Numerous high-profile players have received VAC bans over the past several years, including Joel "emilio" Mako, Simeon "dream3r" Ganev, Hovik "KQLY" Tovmassian, Gordon "Sf" Giry, and Anil "cLy" Gülec. Many fans and players assumed that this was the end of their CS:GO careers. With this new lifeline given out by ESL, however, these players will once again be able to compete at the highest levels.

Controversially, the section explicitly notes that a group of players for iBUYPOWER, who were banned for life after getting caught in the biggest match-fixing scandal in the game's history, will not be able to play. ESL makes a distinction between bans for match-fixing and "cheating." This has caused some serious pushback in the CS:GO community.

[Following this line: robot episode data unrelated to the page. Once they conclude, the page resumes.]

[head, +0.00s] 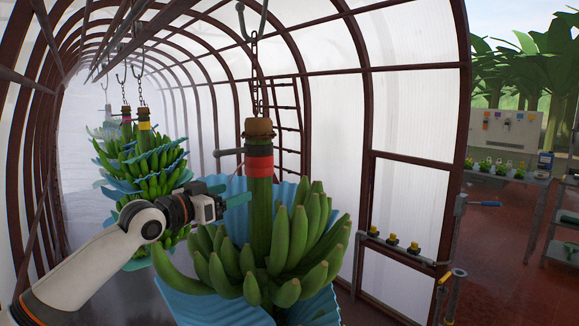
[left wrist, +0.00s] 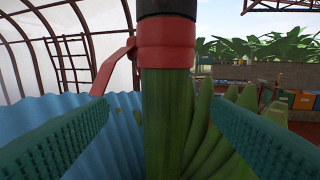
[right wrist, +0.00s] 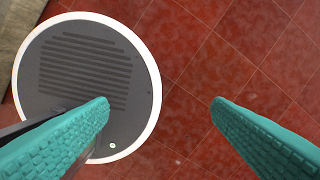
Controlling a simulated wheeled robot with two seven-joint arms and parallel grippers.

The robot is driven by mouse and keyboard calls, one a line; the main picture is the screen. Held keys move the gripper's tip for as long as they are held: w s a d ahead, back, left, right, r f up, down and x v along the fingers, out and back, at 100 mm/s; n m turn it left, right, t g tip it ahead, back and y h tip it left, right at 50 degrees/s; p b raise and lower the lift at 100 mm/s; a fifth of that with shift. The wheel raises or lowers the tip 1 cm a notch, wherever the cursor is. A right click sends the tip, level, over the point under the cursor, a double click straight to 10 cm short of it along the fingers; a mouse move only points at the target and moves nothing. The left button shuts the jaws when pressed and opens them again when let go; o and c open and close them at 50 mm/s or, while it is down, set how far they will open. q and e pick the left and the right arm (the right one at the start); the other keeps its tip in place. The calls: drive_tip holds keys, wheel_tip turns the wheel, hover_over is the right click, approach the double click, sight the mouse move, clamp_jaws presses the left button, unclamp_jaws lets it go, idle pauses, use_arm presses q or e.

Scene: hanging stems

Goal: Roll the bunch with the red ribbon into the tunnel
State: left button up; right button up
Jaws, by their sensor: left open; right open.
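The bunch with the red ribbon (head: 259,165) hangs upright from a hook and chain in the foreground, green bananas (head: 285,240) under a thick stem, with blue sheeting behind. My left gripper (head: 232,196) is just left of its stem, below the ribbon. In the left wrist view the stem (left wrist: 165,120) stands between the two open teal fingers, with the red ribbon (left wrist: 165,45) above them; no finger visibly grips it. My right gripper (right wrist: 160,105) is open and empty over the floor; it is not in the head view. The tunnel (head: 330,110) has brown ribs and translucent walls.
Other bunches hang deeper in the tunnel at left, one with a yellow ribbon (head: 144,126). Overhead rails (head: 165,18) run into the tunnel. A rail with small yellow-topped items (head: 391,240) is at right. A bench with seedlings (head: 500,170) stands beyond. Red tiled floor (right wrist: 210,60) lies below.

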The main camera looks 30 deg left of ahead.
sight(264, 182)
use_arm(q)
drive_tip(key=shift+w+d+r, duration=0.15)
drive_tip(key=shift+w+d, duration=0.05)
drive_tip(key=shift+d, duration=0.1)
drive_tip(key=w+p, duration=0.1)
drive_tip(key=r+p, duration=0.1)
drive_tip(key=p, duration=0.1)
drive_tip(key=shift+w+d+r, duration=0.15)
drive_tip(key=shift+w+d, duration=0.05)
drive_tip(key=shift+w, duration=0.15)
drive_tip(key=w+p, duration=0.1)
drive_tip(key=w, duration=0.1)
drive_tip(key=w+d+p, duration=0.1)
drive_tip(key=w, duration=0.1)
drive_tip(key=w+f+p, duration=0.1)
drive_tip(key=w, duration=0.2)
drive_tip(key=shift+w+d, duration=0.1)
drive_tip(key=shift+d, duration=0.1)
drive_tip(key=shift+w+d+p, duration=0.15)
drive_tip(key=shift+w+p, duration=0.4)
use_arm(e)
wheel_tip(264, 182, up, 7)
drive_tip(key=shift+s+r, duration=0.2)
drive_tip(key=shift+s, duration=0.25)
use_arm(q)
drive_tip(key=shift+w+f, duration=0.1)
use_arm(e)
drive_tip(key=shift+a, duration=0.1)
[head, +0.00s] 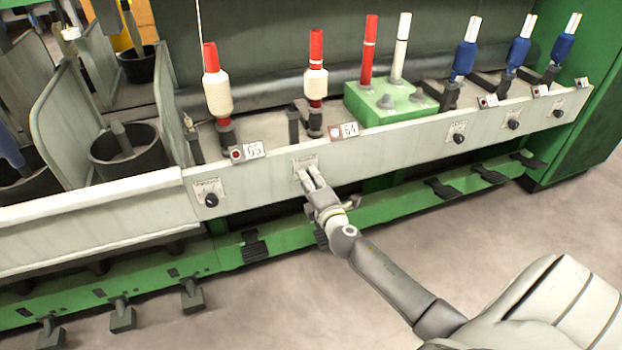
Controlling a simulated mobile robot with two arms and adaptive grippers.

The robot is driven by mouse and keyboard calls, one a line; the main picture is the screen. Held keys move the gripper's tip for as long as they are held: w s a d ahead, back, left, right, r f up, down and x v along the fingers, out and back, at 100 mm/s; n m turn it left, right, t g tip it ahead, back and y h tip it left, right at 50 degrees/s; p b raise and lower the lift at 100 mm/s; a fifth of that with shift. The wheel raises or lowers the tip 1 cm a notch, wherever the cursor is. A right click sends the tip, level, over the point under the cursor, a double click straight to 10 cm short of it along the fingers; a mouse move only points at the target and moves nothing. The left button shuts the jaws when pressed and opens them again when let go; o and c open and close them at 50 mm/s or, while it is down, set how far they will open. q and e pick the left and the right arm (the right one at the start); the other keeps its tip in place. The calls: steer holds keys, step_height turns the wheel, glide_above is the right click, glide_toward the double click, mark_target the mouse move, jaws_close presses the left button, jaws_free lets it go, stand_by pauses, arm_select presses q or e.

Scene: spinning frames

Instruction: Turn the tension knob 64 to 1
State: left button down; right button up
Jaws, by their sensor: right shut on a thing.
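The label 64 (349,130) is on the pale front rail, with a small dial plate (304,162) below and left of it. My right gripper (307,178) reaches this plate from the front right. Its fingers are shut on the tension knob 64, which they hide, so its setting cannot be read. My left gripper is not in view.
Another black knob (211,200) sits on the rail under label 65 (254,151), left of my gripper. More knobs (459,139) line the rail to the right. Bobbins (316,82) stand above. A green ledge with black pedals (254,246) runs below, with open floor (300,310) in front.

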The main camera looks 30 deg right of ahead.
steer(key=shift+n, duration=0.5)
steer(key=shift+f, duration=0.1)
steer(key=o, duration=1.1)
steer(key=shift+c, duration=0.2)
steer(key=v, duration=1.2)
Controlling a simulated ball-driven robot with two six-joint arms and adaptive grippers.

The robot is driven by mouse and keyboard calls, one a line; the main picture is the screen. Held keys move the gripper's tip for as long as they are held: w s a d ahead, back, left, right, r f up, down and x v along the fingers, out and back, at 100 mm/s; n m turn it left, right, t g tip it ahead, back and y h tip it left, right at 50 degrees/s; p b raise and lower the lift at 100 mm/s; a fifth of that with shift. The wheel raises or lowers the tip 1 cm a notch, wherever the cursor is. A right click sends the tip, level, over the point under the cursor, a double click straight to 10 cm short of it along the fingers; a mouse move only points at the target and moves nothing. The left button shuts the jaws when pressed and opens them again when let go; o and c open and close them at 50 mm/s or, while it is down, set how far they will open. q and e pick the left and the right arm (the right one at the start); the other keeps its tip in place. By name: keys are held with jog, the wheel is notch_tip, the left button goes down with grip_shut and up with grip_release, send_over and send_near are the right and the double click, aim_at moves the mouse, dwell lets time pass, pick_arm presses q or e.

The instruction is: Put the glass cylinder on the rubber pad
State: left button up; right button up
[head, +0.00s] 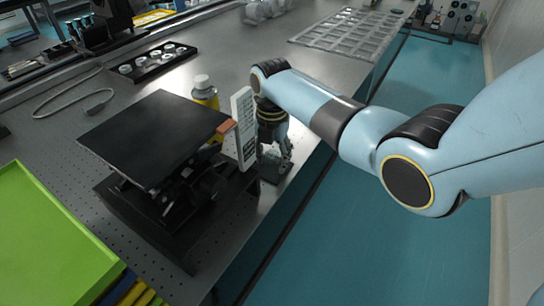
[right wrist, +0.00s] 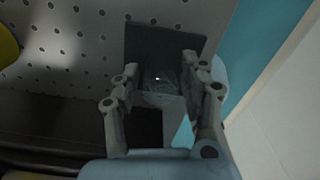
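The glass cylinder (right wrist: 160,84) is clear and faint between the fingers of my right gripper (right wrist: 161,72) in the right wrist view. The fingertips lie close along both its sides and appear shut on it. The dark square rubber pad (right wrist: 165,41) shows just beyond the cylinder. Whether the cylinder's base touches the pad cannot be told. In the head view my right gripper (head: 276,158) points down near the table's right edge, low over the dark pad (head: 270,174); the cylinder is hard to make out there. My left gripper is not in view.
A black lifting platform (head: 150,135) stands left of my gripper, with a white keypad panel (head: 243,128) and a yellow bottle (head: 205,93) close by. A green tray (head: 45,240) is at the lower left.

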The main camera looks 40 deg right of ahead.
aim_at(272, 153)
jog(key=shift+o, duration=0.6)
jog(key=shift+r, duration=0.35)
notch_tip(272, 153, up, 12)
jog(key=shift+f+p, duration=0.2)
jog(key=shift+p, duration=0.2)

For its part, ESL says the move is not so much a change as it is an expansion of an existing policy. "Our policy regarding players caught cheating by our systems has always been the same, namely a 2 year ban from participating in any ESL competitions, which we adopted based on industry best practices in many professional sports," the company said in a statement. "So that VAC bans can also be included in this consistent overall framework, we therefore recently updated our competitive rulebook to bring our treatment of them in line with these policies."

Figuring out policies for punishing players and teams for "integrity violations" is "extremely complex and multifaceted," the statement added. "We will consult with with players, teams, organizations and sports integrity experts such as ESIC on whether the existing policies are still adequate for professional play in Counter-Strike."

While VAC-banned players may still decide not to return to competitive CS:GO, one thing is for sure: They have been given a second chance.